During the initial success of Arapahoe Acres, it became evident that Hawkins did not share Sternberg’s interest in low-cost, affordable homes. Much to Sternberg’s dismay, Hawkins sold


the model home for more than the $11,500 which had originally been agreed upon. It created a rift between the two men and in 1950, Edward Hawkins and Eugene Sternberg ended their collaborative relationship. Approximately twenty homes were built on Sternberg’s plans, almost all on the Marion Street frontage.


Better Homes and Gardens offered a complete set of Arapahoe Acres house plans for $25.00, for which Sternberg received a commission for each set sold. Immediately following his involvement with Arapahoe Acres, Sternberg designed a similar neighborhood, the former Mile High Cooperative. Like Arapahoe Acres, it combines a cohesive site plan with modern architectural design. However, the individual homes do not display the variety and stylistic distinction of Arapahoe Acres and it has suffered from insensitive landscaping and architectural changes. Another later Sternberg development, Orchard Hills, displays remarkable site planning but the few modern homes date to Sternberg’s brief association with the project.

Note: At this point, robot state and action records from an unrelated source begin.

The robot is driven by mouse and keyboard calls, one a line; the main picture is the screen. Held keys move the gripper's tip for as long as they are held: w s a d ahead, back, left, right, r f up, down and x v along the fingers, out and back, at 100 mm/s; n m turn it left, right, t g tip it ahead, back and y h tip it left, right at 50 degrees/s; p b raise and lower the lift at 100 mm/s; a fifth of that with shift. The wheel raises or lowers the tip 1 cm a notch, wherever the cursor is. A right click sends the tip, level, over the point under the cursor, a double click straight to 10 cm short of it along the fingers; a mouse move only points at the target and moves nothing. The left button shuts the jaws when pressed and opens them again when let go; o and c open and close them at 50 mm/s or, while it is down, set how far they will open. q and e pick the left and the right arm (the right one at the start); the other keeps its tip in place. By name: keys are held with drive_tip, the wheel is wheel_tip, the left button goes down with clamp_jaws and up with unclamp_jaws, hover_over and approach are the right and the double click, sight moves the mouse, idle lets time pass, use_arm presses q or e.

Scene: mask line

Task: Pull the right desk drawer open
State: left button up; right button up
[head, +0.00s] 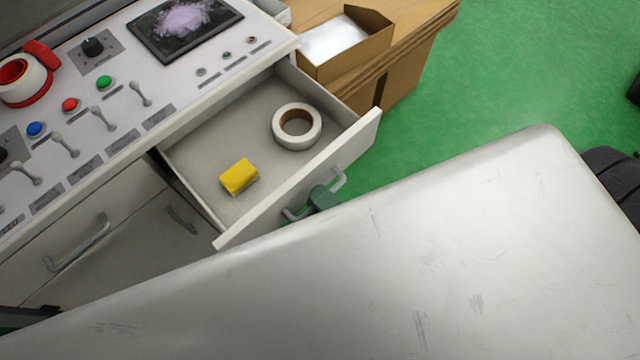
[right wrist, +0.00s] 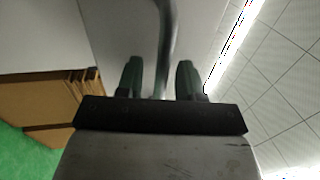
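The right desk drawer (head: 262,205) stands well out from the white console in the head view, its inside showing. Its metal handle (head: 338,180) is on the front panel. My right gripper (head: 323,198) is at that handle, mostly hidden behind my own pale arm. In the right wrist view, the two dark green fingers of the right gripper (right wrist: 160,75) stand apart, one on each side of the curved handle bar (right wrist: 166,35), with gaps beside it. A dark green piece at the lower left edge of the head view may be my left gripper (head: 22,318); its fingers cannot be made out.
A roll of tape (head: 283,125) and a yellow block (head: 238,177) lie in the drawer. A closed drawer (head: 80,240) with a handle is to the left. An open cardboard box (head: 350,48) sits on a wooden surface behind.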

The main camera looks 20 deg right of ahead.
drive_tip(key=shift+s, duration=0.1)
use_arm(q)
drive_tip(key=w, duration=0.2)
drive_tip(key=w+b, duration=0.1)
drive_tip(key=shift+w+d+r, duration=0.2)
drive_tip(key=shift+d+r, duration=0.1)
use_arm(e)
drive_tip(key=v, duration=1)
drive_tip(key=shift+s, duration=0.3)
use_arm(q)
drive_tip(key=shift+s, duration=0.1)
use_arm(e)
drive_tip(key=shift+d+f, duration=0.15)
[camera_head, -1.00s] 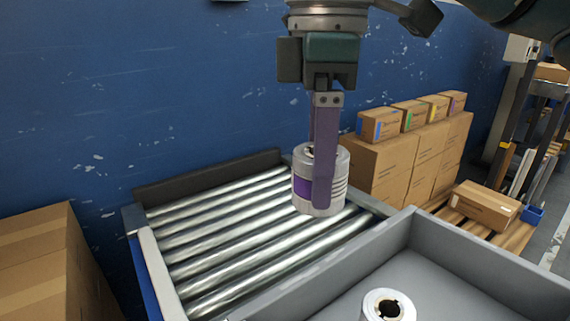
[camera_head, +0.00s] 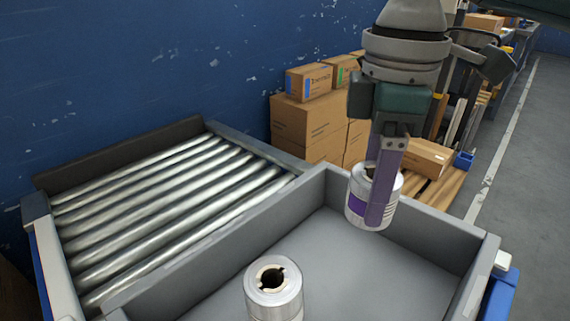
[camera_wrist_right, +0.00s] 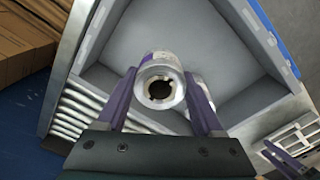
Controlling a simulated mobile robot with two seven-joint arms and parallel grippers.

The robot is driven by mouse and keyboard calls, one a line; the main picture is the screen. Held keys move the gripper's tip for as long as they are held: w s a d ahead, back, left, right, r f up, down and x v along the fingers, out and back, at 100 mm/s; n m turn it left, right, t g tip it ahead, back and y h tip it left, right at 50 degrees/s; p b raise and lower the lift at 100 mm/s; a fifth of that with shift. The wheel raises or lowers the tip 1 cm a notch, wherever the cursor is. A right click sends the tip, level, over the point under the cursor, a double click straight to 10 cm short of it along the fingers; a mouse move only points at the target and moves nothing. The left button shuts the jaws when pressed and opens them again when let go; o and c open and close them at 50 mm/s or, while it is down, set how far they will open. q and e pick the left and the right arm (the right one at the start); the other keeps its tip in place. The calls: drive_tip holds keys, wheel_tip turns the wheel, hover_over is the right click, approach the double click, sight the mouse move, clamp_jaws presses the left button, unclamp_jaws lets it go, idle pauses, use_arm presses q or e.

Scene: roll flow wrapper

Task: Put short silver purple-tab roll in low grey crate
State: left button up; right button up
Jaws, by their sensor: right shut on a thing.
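The short silver roll with a purple tab (camera_head: 356,204) is upright in my right gripper (camera_head: 382,205), which is shut on it. In the head view it hangs over the low grey crate (camera_head: 330,245), near the crate's back right part. In the right wrist view the roll (camera_wrist_right: 160,80) sits between the two purple fingers (camera_wrist_right: 163,105), with the crate floor (camera_wrist_right: 185,35) beyond. The gripper hides part of the roll's side.
Another silver roll (camera_head: 273,285) stands in the crate's near left part. A roller conveyor (camera_head: 160,210) adjoins the crate on the left. Cardboard boxes (camera_head: 310,125) are stacked behind. The crate's middle floor is clear.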

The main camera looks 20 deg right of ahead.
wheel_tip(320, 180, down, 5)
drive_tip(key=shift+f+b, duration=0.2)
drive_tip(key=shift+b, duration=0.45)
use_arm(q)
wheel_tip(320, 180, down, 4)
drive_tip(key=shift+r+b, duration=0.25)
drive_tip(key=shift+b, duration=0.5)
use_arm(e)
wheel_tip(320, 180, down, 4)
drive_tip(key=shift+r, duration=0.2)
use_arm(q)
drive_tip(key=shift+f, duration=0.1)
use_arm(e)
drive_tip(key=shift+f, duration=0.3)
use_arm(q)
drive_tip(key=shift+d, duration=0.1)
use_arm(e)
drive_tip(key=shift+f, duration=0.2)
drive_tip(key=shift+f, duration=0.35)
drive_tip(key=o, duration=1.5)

Sternberg laid out Littleton’s Mountain Rangeview subdivision for owner Ralph C. Mayo, Jr. The subdivision was located west of Windermere about three-quarters of a mile south of Ridge Road. The large, irregular shaped lots were accessed by a loop road with a single entrance off Windermere, a deliberate design choice by Sternberg to eliminate through traffic. Sternbergalso designed the Mayo house within the subdivision.